The pheasants looked like tiny black checkmarks against the whiteness as they scooted in and out under the sparse cover of bushes and brushpiles. With the long grasses buried under the snow, the birds had nowhere to hide. They flushed in large, nervous flocks before we could close within 100 yards. Finally, we found the one bird we were looking for, holding tight in a lone patch of grass tufting up through the white crust.

M.D. missed, proving that when it comes to pheasants, knowledge is power only if you shoot straight.

Muffing deceptively difficult shots at close-flushing roosters is, perhaps, the most common error pheasant hunters make. But it’s not the only one. Here are ten lessons I’ve learned the hard way.

1. Don’t hunt pheasants in the wrong place at the wrong time.

Pheasants roost in thick, heavy grasses, walking or flying out to grainfields to feed in the morning. At midday, they hang around in light cover near food, then hit the fields again in the afternoon. Late in the day, birds will return to heavy roosting cover.
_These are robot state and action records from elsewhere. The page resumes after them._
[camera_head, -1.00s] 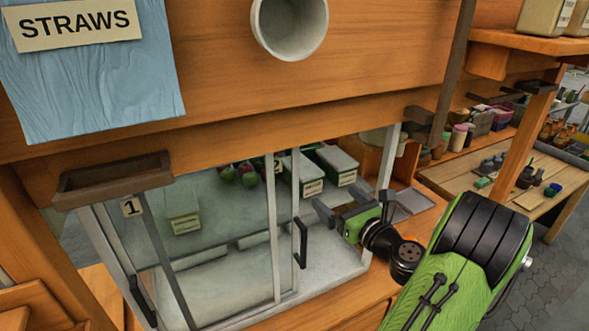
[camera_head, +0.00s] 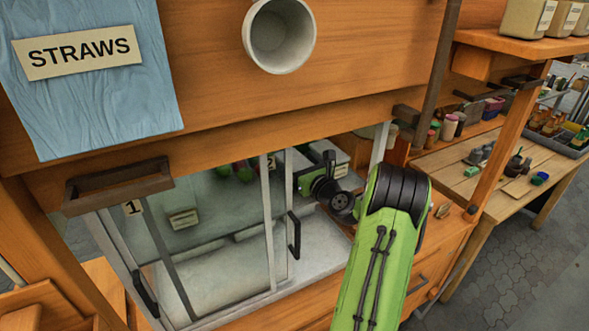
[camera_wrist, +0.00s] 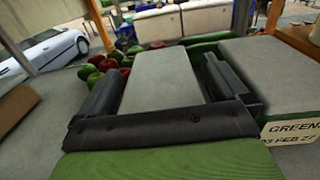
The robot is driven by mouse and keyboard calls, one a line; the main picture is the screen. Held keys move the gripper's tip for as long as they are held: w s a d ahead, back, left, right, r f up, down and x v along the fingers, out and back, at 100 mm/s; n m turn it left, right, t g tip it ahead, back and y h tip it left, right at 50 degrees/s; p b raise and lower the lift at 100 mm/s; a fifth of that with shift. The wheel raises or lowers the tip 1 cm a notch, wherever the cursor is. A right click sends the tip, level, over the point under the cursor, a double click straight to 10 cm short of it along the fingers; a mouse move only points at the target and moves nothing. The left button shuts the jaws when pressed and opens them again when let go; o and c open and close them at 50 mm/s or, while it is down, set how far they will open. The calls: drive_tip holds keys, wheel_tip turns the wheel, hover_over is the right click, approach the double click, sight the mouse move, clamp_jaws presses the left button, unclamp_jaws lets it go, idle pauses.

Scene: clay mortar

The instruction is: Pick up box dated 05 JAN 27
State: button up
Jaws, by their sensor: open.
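In the wrist view, a box with a pale grey top (camera_wrist: 160,80) lies between the two fingers of my open gripper (camera_wrist: 165,78). Its front label is hidden, so I cannot read its date, nor tell whether the fingers touch it. A second green box with a grey top (camera_wrist: 275,75) stands just right of the right finger. Its label reads GREENS and a date ending in FEB 27, partly cut off. In the head view, my gripper (camera_head: 315,172) reaches into the glass case and covers most of these boxes. No 05 JAN 27 date is readable.
The case's sliding glass door (camera_head: 282,235) stands left of my arm. Another labelled box (camera_head: 184,219) sits behind the left glass. Red and green round produce (camera_wrist: 105,68) lies beyond the left finger. A wooden beam (camera_head: 250,135) runs above the opening.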

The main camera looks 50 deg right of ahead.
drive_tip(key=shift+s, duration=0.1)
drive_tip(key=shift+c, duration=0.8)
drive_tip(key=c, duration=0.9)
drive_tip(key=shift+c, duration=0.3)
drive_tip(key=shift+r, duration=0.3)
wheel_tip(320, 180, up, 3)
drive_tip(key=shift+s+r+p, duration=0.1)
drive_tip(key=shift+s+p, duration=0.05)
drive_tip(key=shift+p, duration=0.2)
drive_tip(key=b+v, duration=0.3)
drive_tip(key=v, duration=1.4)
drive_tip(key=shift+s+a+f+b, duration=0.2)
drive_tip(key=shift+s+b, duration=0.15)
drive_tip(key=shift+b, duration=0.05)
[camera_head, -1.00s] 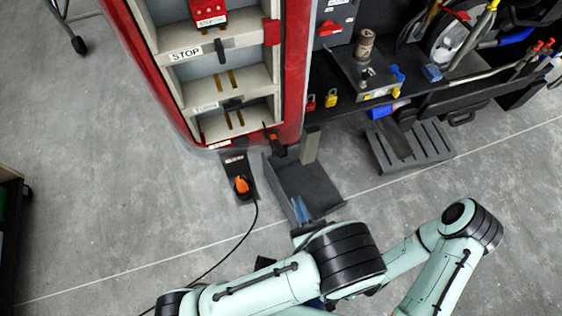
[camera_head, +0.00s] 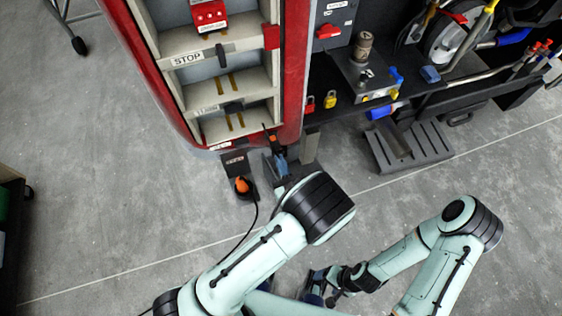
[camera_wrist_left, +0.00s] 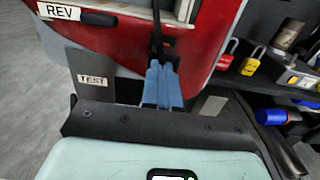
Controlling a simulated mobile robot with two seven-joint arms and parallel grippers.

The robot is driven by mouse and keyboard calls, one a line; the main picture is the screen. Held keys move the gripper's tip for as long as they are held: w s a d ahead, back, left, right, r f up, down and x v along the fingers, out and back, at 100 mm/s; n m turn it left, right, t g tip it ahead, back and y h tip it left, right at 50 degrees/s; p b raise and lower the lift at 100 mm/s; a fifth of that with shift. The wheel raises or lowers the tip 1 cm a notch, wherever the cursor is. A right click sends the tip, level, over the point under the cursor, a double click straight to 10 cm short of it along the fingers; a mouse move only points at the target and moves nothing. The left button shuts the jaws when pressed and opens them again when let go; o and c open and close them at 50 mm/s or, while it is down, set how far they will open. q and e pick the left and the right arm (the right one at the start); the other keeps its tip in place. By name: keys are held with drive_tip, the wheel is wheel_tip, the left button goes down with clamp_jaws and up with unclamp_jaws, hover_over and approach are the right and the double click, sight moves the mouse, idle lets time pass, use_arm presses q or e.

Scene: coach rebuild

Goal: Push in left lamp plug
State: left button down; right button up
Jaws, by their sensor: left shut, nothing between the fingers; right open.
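An orange-and-black plug (camera_head: 271,137) sits upright at the lower edge of the red coach body, in front of the lowest shelf. My left gripper (camera_head: 280,163) is just below it in the head view, its blue fingers shut with nothing between them. In the left wrist view the blue fingers (camera_wrist_left: 162,85) point at a dark upright part just beyond their tips; whether they touch it I cannot tell. My right gripper (camera_head: 317,286) is open and empty, low over the floor, partly hidden.
A plate marked TEST (camera_wrist_left: 95,82) stands left of the fingers. A grey post (camera_head: 309,147) stands close on the right. A slotted grey block (camera_head: 408,148) is further right.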

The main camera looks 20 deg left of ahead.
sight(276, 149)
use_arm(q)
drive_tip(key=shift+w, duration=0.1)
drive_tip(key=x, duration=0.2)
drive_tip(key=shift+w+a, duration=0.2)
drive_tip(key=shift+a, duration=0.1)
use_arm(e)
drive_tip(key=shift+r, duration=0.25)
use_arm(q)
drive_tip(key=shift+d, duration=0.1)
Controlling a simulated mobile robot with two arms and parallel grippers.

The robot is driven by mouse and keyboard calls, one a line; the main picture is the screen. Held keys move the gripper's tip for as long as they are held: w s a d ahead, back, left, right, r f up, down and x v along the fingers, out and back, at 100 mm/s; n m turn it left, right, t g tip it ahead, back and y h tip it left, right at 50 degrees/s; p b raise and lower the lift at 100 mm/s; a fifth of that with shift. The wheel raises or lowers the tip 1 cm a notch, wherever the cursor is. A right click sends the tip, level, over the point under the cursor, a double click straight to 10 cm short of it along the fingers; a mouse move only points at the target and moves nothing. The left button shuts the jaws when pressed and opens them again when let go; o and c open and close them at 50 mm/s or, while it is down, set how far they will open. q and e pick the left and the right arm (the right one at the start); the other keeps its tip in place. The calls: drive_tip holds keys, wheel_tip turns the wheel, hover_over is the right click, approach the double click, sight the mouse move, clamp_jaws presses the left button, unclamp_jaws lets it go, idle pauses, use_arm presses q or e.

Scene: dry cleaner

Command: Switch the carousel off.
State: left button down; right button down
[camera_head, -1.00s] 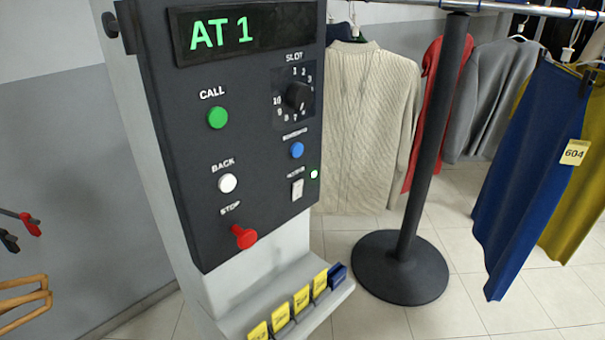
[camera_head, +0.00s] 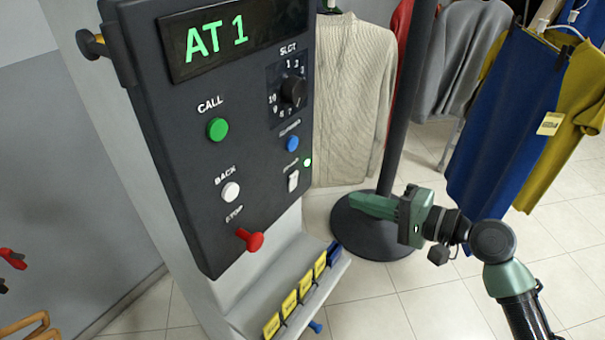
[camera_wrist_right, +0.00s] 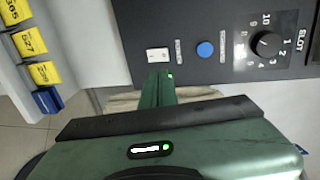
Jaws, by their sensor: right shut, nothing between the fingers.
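The dark control panel (camera_head: 222,180) stands on a pale post, and its display (camera_head: 217,36) reads "AT 1" in green. A white rocker switch (camera_head: 293,180) sits at the panel's lower right, with a lit green lamp (camera_head: 308,162) beside it. The switch also shows in the right wrist view (camera_wrist_right: 158,55). A red STOP knob (camera_head: 250,240) sticks out lower down. My green right gripper (camera_head: 352,204) is shut and empty, to the right of the panel and apart from it. In the wrist view its fingers (camera_wrist_right: 159,88) point towards the switch. My left gripper is not in view.
The panel also carries a green CALL button (camera_head: 217,129), a white BACK button (camera_head: 231,192), a blue button (camera_head: 292,143) and a slot dial (camera_head: 293,90). A ledge with yellow tags (camera_head: 290,303) juts out below. A black stand (camera_head: 392,140) and hanging clothes are behind.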

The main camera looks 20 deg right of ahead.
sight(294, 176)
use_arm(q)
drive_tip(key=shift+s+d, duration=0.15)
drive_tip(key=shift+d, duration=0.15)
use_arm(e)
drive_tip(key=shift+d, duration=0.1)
Many people believe pheasants linger on the roost on freezing cold winter days. Over the years, I wasted a lot of time getting up early on subzero mornings trying to kick-start sleepy pheasants out of their beds. In fact, when it’s 20 below zero and days are short, pheasants head for the fields at first light to load up on high-energy grain, so hunting their bedroom on a bitter cold morning is a waste of time. A nasty, windy, wet morning, is a different story: Hunt the roost early when it’s spitting and blowing, and you may well catch pheasants reluctant to leave their warm, weedy roosts.

By the same token, hunting good roosting cover at midday when the birds are still feeding yields poor results. Be there in the last 45 minutes of daylight, however, as pheasants return from the grainfields, and the hunting can be absolutely spectacular.

2. Don’t assume all public lands were “shot out” after opening day.

Early in the season, when hunter after hunter tramples public land, birds move out to nearby private acres where the pressure isn’t as intense. Gunwise birds sometimes use the public area as a bedroom, returning around dark to roost, then leaving at the crack of dawn.

Hunt a public area the day the corn is picked on the private land across the road and you’ll be amazed. Last fall I walked a small and heavily used county area on a whim, thinking I’d give the dog a good run if nothing else. I didn’t know at the time that the corn had been picked across the road the day before, and without a roof of cornstalks over their heads, the pheasants had retreated in confusion to the marsh grasses of the public land. What I thought was going to be a quiet dog walk turned into one of the noisiest hunts of the year.

Late in the season, when heavy snows have flattened sparser cover on private lands, public areas (especially wetlands) often hold birds again.

3. Don’t go over- or under-gunned

Pheasants don’t follow those neat rules of behavior printed on ammo boxes: “early season/close flushes” or “late season/wild flushes.” I’ve seen opening weekends where the wind blew and birds turned skittish, offering no shots closer than 35 yards. And wild-flushing late-season pheasants usually jump up a good 100 yards out of gun range; the birds you actually get a shot at are the few that sit tight until you’re right on top of them.

Rather than trying to guess day by day what the birds will do, I shoot the same Improved Cylinder/Modified-choked 12-gauge double, or Modified-choked 12-gauge pump, from day one to season’s end.